Problem to work on ▸ Pictures are not part of the copy. Give again exactly the lines from the one with "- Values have" to the one with "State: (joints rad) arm", inclusive.

Provided information ▸
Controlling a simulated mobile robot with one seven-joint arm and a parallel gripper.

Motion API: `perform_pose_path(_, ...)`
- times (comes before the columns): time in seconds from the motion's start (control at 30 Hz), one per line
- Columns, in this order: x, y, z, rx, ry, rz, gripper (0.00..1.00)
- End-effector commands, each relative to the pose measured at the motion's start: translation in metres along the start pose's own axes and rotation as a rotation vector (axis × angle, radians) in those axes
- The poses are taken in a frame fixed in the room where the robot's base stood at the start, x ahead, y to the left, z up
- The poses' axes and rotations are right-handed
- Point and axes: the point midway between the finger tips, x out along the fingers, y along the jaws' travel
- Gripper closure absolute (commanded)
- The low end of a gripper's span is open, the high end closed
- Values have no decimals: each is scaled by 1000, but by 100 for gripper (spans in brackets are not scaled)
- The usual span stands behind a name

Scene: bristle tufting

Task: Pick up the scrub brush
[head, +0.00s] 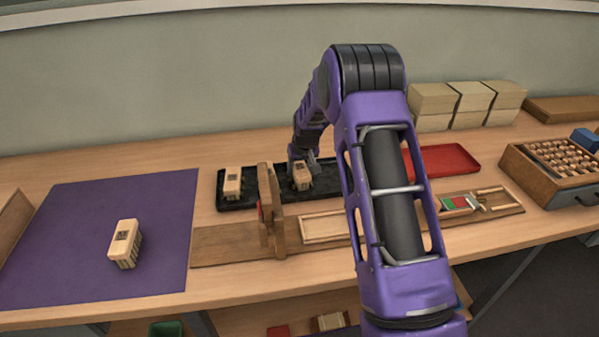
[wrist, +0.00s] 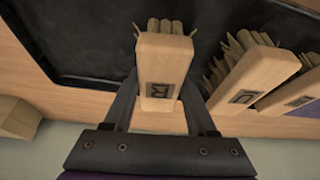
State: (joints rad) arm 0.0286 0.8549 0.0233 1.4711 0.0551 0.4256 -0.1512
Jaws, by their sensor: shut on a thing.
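A scrub brush (head: 302,180), a light wooden block with bristle tufts and a dark printed mark, is at the black tray (head: 230,206). My gripper (head: 303,163) reaches down to it from behind. In the wrist view the same brush (wrist: 165,60) is between the two fingers of my gripper (wrist: 160,95), which is shut on it. Whether the brush touches the tray is unclear. Another brush (head: 232,183) sits at the tray's left end, and one more (head: 125,243) is on the purple mat (head: 70,220).
A wooden fixture (head: 270,215) with an upright post stands just in front of the tray. A red tray (head: 445,160), stacked tan blocks (head: 465,100) and a wooden box (head: 560,175) are to the right. My arm hides part of the bench. The mat is mostly clear.

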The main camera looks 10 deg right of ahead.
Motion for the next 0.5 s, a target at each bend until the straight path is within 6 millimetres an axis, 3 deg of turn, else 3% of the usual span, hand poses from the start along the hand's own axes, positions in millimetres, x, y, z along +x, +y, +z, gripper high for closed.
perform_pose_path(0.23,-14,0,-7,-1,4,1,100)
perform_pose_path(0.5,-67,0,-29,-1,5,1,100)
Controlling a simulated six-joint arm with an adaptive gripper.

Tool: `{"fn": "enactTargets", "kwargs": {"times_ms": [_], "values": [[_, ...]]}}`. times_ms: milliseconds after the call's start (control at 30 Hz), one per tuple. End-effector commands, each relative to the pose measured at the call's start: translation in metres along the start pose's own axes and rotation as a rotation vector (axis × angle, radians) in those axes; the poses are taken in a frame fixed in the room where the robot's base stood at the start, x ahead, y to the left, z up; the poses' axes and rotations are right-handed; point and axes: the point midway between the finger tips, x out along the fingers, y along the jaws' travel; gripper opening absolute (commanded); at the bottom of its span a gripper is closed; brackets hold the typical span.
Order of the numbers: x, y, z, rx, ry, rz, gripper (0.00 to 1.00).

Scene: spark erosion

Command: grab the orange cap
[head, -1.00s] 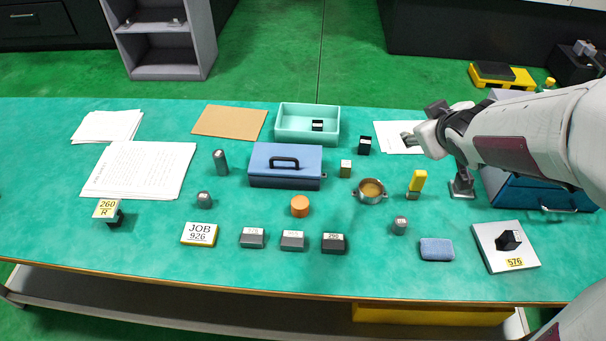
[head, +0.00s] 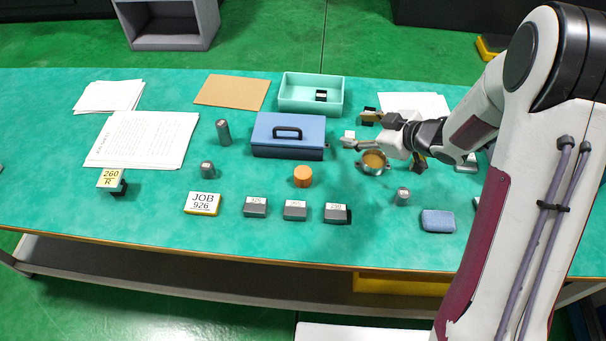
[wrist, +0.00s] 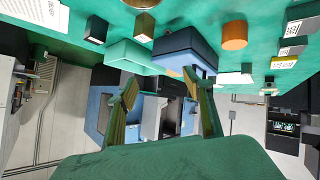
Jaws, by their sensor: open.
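The orange cap (head: 303,176) is a short round cylinder standing on the green bench, in front of the blue case, in the head view. It also shows in the wrist view, right of the centre top (wrist: 235,35). My gripper (head: 358,130) is open and empty, to the right of the cap and farther back, in the air above the bench beside the blue case. In the wrist view its two fingers (wrist: 160,78) are spread apart, and the cap lies off to the right of them, untouched.
The blue case (head: 288,148) with a dark handle stands just behind the cap. A round metal cup (head: 373,163) is right of it, below my gripper. Several grey labelled blocks (head: 295,210) line up in front. A mint tray (head: 341,103) sits at the back. Bench around the cap is clear.

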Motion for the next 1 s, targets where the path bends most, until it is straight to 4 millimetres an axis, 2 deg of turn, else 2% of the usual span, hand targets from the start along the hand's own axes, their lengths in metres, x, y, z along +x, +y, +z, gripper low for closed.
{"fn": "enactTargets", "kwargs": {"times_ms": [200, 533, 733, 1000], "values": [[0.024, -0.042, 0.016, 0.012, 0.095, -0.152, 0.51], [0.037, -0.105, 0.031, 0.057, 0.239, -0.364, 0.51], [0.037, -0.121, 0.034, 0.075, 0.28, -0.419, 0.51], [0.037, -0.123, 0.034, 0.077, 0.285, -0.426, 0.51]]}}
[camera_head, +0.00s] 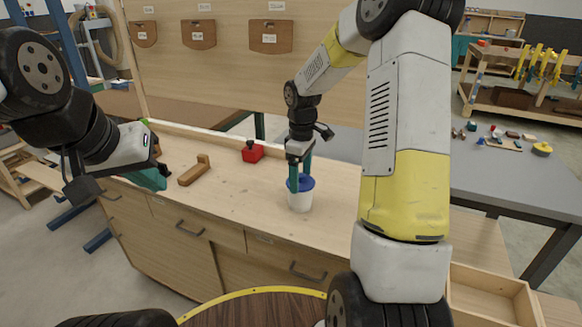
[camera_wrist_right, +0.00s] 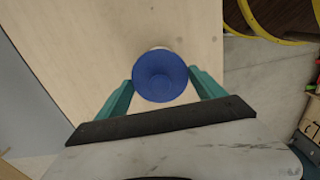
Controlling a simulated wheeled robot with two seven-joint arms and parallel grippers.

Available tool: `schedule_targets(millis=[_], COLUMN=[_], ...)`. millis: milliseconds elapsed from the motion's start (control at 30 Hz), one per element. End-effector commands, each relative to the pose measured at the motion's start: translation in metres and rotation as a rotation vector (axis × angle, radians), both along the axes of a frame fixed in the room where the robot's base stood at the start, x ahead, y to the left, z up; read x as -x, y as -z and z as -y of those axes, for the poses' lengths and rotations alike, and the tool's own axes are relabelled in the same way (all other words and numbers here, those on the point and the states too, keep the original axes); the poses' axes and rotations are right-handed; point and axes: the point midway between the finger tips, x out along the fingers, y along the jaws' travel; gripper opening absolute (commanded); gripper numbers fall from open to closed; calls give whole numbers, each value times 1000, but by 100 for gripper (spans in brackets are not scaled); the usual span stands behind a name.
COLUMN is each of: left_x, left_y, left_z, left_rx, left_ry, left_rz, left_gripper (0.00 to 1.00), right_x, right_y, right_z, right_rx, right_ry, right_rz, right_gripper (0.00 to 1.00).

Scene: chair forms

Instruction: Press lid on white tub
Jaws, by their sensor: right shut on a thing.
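The white tub (camera_head: 300,203) stands upright on the wooden workbench. The blue lid (camera_head: 307,183) is at the top of the tub; I cannot tell whether it is fully seated. My right gripper (camera_head: 300,180) comes down from above with its teal fingers on either side of the lid, shut on it. In the right wrist view the round blue lid (camera_wrist_right: 160,75) lies between the two fingers and hides most of the tub, with a pale edge of it showing above. My left gripper (camera_head: 152,178) is above the bench's left end, apart from the tub; its finger gap is unclear.
A red block with a dark knob (camera_head: 252,152) and a brown wooden tool (camera_head: 195,171) lie left of the tub on the workbench (camera_head: 225,200). Bare wood surrounds the tub. A grey table (camera_head: 500,185) with several small items stands at the right. An open drawer (camera_head: 490,300) is at lower right.

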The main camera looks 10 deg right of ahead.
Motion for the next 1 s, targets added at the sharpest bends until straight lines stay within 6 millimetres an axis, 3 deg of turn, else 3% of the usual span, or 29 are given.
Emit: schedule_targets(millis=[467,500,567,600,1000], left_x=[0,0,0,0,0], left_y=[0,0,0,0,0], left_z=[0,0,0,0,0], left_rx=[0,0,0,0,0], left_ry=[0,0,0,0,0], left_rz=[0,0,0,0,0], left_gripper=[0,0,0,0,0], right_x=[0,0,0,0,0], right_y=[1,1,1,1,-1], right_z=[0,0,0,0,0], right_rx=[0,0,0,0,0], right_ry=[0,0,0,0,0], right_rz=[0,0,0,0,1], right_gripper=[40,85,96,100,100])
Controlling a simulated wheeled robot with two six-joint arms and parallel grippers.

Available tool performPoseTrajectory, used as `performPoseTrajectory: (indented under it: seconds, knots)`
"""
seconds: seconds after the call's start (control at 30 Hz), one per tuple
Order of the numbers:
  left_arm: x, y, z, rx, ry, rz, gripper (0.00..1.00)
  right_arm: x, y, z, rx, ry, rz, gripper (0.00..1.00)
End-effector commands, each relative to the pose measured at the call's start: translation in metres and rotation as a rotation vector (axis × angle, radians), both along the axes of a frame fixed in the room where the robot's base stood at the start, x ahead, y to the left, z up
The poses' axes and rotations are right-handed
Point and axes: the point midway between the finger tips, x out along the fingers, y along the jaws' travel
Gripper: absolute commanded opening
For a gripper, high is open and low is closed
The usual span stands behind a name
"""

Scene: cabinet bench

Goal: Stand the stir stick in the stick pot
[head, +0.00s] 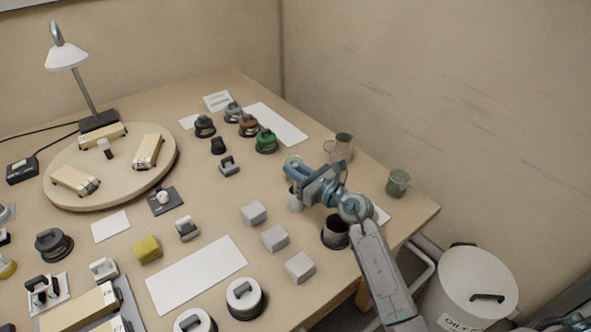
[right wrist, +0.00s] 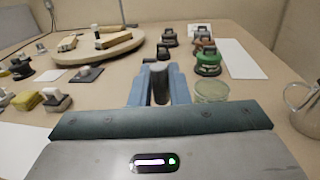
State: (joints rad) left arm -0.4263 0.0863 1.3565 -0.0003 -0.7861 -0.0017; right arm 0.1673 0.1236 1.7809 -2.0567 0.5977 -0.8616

Full solution ▸
- Values have no decimals: each is scaled by 1000, but by 100 for gripper (spans in brackets are not scaled)
- The usual span stands behind a name

Scene: bristle tufting

Task: Pick up the scrub brush
[head, +0.00s] 
[wrist, +0.00s] 
State: (joints rad) arm 0.0286 0.8549 0.0233 1.4711 0.0551 0.4256 -0.1512

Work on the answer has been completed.